Starting at the line that holds "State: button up", copy every line exactly through the end of the data, and no others.

[Material provided]:
=====
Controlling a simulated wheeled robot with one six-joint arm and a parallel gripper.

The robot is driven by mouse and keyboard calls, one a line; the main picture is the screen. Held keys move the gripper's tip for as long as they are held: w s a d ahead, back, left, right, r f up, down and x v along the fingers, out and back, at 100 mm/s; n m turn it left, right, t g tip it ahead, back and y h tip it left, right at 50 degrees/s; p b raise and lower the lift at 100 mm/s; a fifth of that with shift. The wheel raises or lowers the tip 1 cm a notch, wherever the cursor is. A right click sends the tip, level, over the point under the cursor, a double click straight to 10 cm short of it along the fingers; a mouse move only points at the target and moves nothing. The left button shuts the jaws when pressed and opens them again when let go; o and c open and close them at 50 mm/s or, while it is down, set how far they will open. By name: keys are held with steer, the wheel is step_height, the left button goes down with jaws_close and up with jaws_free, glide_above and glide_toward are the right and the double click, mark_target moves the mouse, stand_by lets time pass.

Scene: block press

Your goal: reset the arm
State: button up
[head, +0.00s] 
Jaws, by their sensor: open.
=====
[Expected output]:
State: button up
[head, +0.00s] 
Jaws, by their sensor: open.

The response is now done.